Mas estamos falando de um filme de ação, então O Franco-Atirador obviamente precisa parar a história de vez em quando para se concentrar em suas sequências de tiroteios e explosões. Nisso, Pierre Morel claramente se esforça para envolver o espectador ao ditar um ritmo frenético. Mas as sequências não deixam de ser um tanto burocráticas, sendo que o diretor ainda peca por não conseguir impor tensão nelas, de maneira que nunca tememos pelo destino do protagonista, o que só contribui para torna-las aborrecidas. Como se não bastasse, no terceiro ato o filme chega ao ápice da bobagem ao conseguir colocar um touro em seu grande clímax em uma arena de Barcelona.

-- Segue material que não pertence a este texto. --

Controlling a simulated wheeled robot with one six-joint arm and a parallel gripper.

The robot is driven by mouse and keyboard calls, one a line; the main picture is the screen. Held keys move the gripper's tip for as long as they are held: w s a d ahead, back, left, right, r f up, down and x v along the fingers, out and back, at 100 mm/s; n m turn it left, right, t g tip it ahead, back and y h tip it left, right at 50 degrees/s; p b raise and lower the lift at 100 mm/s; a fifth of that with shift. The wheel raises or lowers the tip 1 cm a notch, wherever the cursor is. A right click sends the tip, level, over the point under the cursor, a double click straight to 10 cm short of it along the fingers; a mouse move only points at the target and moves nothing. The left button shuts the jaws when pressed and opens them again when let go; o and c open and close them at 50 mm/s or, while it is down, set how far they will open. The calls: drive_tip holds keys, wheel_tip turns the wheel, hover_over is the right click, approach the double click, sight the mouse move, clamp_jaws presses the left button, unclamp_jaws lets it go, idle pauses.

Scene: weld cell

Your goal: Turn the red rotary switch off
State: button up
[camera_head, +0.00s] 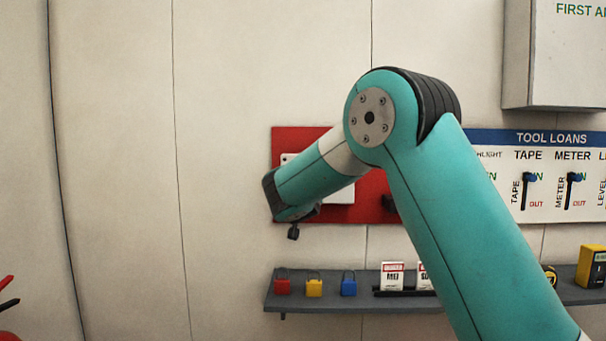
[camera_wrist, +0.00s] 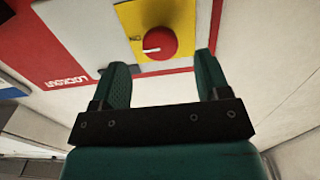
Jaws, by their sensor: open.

Enquanto isso, Sean Penn merece créditos por convencer como herói de ação, e considerando o número de vezes em que ele aparece sem camisa ou com os braços à mostra durante o longa, eu não duvidaria se ele tiver topado fazer o filme só para exibir sua forma física invejável aos 54 anos. No entanto, quaisquer tentativas de Penn para tentar humanizar o personagem vão por água a baixo quando o roteiro praticamente faz dele uma figura indestrutível. Em determinado momento, por exemplo, ele descobre ter um problema de saúde, mas nem isso ajuda a torna-lo vulnerável, por mais que seus efeitos apareçam ocasionalmente. E se Javier Bardem (outro ator que dispensa apresentações) engata o overacting interpretando o insuportável Felix, a bela Jasmine Trinca pouco pode fazer com Annie, sendo esta o típico interesse amoroso que segue o herói por todo canto. Fechando o elenco, atores talentosos como Ray Winstone e Idris Elba são desperdiçados em papeis menores (até o já citado touro ganha mais o que fazer no filme).

Espero que O Franco-Atirador não seja para Sean Penn o que Busca Implacável foi para Liam Neeson: o início de um novo rumo na carreira. Se for, é melhor o ator escolher projetos mais interessantes para estrelar. Caso contrário será um enorme desperdício de talento.